わたしの周囲の番組制作を知っている方から「船が帰港したらすごく忙しくなると思う」と言われましたが、まさかと正直疑っていました。

年をまたぎ、船が帰港した1月31日です。

編集作業は翌日から始まりました。

huge passenger ship
後進で着岸するにっぽん丸

私は都内某スタジオによばれ、プロデューサーや制作スタッフに囲まれながら、ディレクターが繋いだ一通りの動画をみました。

1ヶ月半のデータのため、メモリも膨大です。

なんとか繋いできた動画を、総指揮が「ココとココをつなげてこう見せよう!」「ここからはカット」など、視聴者が迷わないようにかつインパクトがあるような魅せ方をディレクターにわかりやすく伝えます。

その伝え方はまるで番組の「笑点」を見ているかのようで、表現豊かでわかりやすく本当におもしろい。

むしろ、この編集シーンが番組になるのではと思いました(笑)

視聴者に船と海の魅力(総じて番組)を知っていただけるように、最大限の工夫をしているのだと私は感動しました。

帰港から約1ヶ月後の番組公開に間に合わせるために、スタジオに通う日々が続きます。

通うたびに初めてお会いする方も多く、局のプロデューサーや脚本、AD、デザイナーなどご挨拶します。

みなそれぞれミッションを持ち、1つの番組をつくるために全力を尽くしているのが伝わってきました。

船への理解を持って初めて番組としてわかりやすく伝えられるため、私はスタッフが抱える「船にかかわる疑問」に一つ一つ説明させていただきました。

本当はみんな持っている「海への感心」。問題は触れる機会がないことである

スタッフと話す機会が増えると、雑談もします。

巨大船シリーズにかかわってきた経験者も多いため、海と船への理解度は高い。

「船員って魅力的な職場だよね!」と笑顔で答えてくれます。

私は船員時代に先輩や同期、後輩へ「船員って素晴らしい職業ですよね!」と感想を述べたときに、「そんなことはない」や「アホだ」なんて笑われ、一人で傷ついた経験があります。

制作の現場は新鮮で居心地が良い空間でした。

別の場所で船にかかわる仕事を行うと、船員に感心を持っていただく機会は実に多い。

船員のことを最も卑下しているのが、船員自身ではないのか?という疑問すら湧いて出てきます。

若年層はそうとも言い切れませんが、仕事に慣れた船員こそ、そのきらいがある。(もちろん素晴らしい人格の方もいる)

一方で収録時の制作スタッフ番組出演者を見ると、海に感心にあることが見て取れます。

最終的にカットされた部分も多いですが、本当におもしろいシーンがたくさんありました。

休憩中や収録後に、船に対して楽しそうに会話する制作スタッフと出演者を見ると、「この方はとても船が好きなんだな〜」と、こちらまで笑顔になってしまいます。

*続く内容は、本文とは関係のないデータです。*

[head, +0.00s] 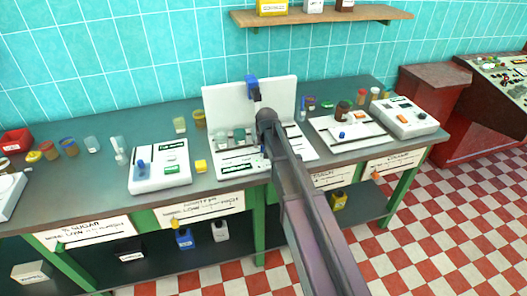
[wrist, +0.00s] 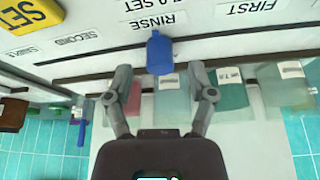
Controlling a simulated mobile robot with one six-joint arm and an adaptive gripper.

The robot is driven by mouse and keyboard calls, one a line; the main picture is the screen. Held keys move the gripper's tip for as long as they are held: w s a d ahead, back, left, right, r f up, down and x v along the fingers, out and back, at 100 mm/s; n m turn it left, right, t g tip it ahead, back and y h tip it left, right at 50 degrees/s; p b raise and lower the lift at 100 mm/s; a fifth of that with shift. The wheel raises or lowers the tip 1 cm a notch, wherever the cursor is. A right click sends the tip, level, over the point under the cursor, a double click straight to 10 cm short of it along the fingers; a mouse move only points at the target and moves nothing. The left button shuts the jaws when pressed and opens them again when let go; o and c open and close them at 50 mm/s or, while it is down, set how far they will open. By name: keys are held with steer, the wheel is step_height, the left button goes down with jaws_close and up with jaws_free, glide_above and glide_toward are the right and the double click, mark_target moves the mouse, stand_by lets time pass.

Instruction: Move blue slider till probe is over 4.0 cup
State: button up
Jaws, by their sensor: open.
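The blue slider (wrist: 160,52) shows upright in the wrist view by a dark rail, near the word RINSE. My gripper (wrist: 160,70) is open, its fingers on either side of the slider's near end; no contact is visible. A teal cup marked 7.0 (wrist: 232,88), a paler cup (wrist: 288,85) and a green-tinted cup (wrist: 174,100) stand in a row. A reddish cup (wrist: 133,100) is partly behind the left finger; its label is hidden. In the head view a blue part (head: 252,84) tops the white backboard (head: 222,105).
A yellow SET block (wrist: 30,14) is at the wrist view's upper left. In the head view, a white instrument (head: 160,178) and yellow block (head: 201,166) are left of the station. Another white tray (head: 325,124) and instrument (head: 404,117) are right.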

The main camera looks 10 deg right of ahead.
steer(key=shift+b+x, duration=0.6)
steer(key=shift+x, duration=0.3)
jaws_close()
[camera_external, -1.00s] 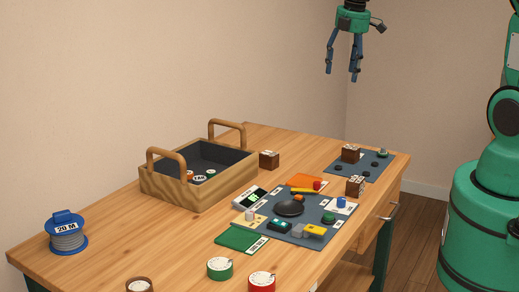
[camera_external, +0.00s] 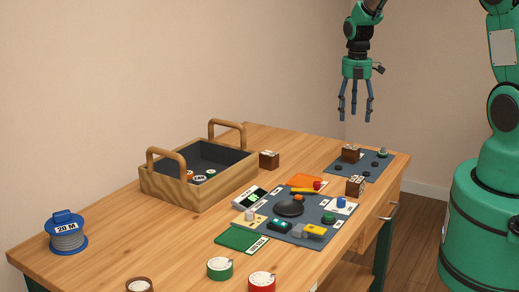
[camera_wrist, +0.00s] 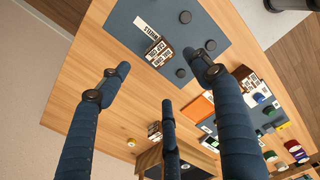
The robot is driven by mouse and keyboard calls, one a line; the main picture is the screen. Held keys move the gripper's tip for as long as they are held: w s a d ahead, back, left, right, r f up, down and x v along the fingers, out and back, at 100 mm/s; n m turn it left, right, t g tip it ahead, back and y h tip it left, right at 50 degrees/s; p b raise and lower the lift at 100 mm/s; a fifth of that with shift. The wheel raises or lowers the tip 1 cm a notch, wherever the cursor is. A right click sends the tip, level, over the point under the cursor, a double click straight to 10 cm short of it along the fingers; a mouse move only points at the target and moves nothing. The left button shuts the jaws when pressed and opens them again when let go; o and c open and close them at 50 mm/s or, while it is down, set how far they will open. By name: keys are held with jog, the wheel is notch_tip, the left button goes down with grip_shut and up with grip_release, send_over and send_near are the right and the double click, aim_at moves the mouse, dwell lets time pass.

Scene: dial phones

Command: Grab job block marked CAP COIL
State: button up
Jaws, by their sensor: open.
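Three small dark brown blocks with pale printed tops are in view. One block (camera_external: 350,153) sits on the far dark mat; it also shows in the wrist view (camera_wrist: 158,54). A second block (camera_external: 355,187) stands on the wood between the two mats, and a third block (camera_external: 269,160) stands right of the wooden tray. The printing is too small to tell surely which one says CAP COIL. My gripper (camera_external: 355,112) is open and empty, fingers pointing down, in the air above the far mat. In the wrist view its spread fingers (camera_wrist: 160,80) frame the table.
The far mat (camera_external: 372,168) also holds several dark round discs and a green-topped piece. The handled wooden tray (camera_external: 185,190) stands at left. A crowded mat (camera_external: 270,229) with coloured parts lies mid-table. A wire spool (camera_external: 66,236) and coloured dials stand nearer. Bare wood lies at front left.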

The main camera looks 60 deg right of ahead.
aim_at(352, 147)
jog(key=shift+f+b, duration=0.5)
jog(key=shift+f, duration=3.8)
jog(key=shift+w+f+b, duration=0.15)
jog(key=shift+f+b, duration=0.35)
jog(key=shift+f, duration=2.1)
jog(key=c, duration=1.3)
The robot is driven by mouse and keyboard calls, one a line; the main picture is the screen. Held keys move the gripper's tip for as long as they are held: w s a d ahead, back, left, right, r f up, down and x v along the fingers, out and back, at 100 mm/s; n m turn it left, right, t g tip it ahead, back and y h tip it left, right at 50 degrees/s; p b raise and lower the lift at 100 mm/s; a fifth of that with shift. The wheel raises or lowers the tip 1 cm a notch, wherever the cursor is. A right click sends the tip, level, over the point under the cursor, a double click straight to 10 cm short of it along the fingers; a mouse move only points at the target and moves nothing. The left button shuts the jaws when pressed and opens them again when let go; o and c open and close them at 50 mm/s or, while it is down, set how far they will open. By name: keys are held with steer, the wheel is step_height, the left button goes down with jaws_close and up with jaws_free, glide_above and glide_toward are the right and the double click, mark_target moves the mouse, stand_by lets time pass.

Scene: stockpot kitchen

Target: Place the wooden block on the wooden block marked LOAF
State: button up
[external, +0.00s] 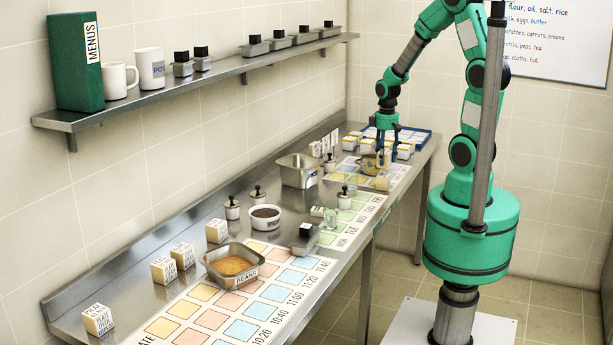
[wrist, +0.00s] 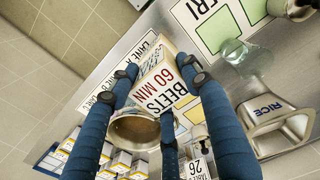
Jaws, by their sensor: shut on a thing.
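My gripper (external: 388,158) is low over the far end of the steel counter, with its blue fingers pointing down. In the wrist view my gripper (wrist: 165,76) is shut on a pale wooden block (wrist: 162,84) lettered "BEETS 60 MIN". The block sits tilted between the fingers, and they hide part of it. Several other lettered wooden blocks stand at the near left of the counter, among them a block (external: 97,319) at the near end and a block (external: 164,270) farther along. I cannot read LOAF on any block.
A metal pan marked RICE (wrist: 282,118) and a clear glass (wrist: 238,52) are near my gripper. A tan round vessel (wrist: 135,130) is close beside the fingers. A metal pan marked BEANS (external: 233,266) stands mid-counter. A wall shelf (external: 215,78) runs above the counter.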

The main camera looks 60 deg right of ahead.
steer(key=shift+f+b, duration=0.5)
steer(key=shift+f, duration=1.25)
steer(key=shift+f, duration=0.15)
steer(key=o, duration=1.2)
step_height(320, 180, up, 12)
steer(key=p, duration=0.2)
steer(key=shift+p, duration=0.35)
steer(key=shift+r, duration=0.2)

制作と収録を通して、多くの方が本当は海に興味があるのだと感心しました。

怒涛の編集期間が過ぎ、3月5日に放映開始。

知人友人からもおもしろかった!こんな仕事があったんだ!と多くの意見をいただきました。

SNSのコメントも多く、海運業界に携わる人はもちろんのこと、業界人以外からも番組を満足された声を多くいただいたのが分かります。

私は「海にかかわる人を増やす日本にする」目標を掲げて活動してきたため、こんなに多くの方に魅力を届けられたのかと、胸が熱くなりました。

テレビへの感心が薄れ、ネット検索がレコメンドになった現在、「情報の偏り」が進んでいます。

知っている情報はめちゃくちゃ詳しいけど、知らない情報は一ミリも頭に入っていないという世の中が加速しています。

そのような中で最初から認知度が低かった「海の魅力」を多くの方に届けるのは至難の業です。

番組制作を通してわかったことは、「船は知っていたけれど船員ってなんだろう」「こんな仕事があったんだ」と述べる日本人がとても多いこと。

今あなたが着ている家具海外製が多いのに、誰がどうやって運んできたんだろう?と疑問にならない(知らない)ことが往々にしてあります。

国内の生産物だけでは運営できないことを知っているはずなのに。

学校の教育だけでは、限界があることがよく分かります。

海と船への造詣を深めるために、法人は企業努力、社会的には「メディアと体験で海を理解する機会」を増やす

この2点が重大なキーワードではないでしょうか。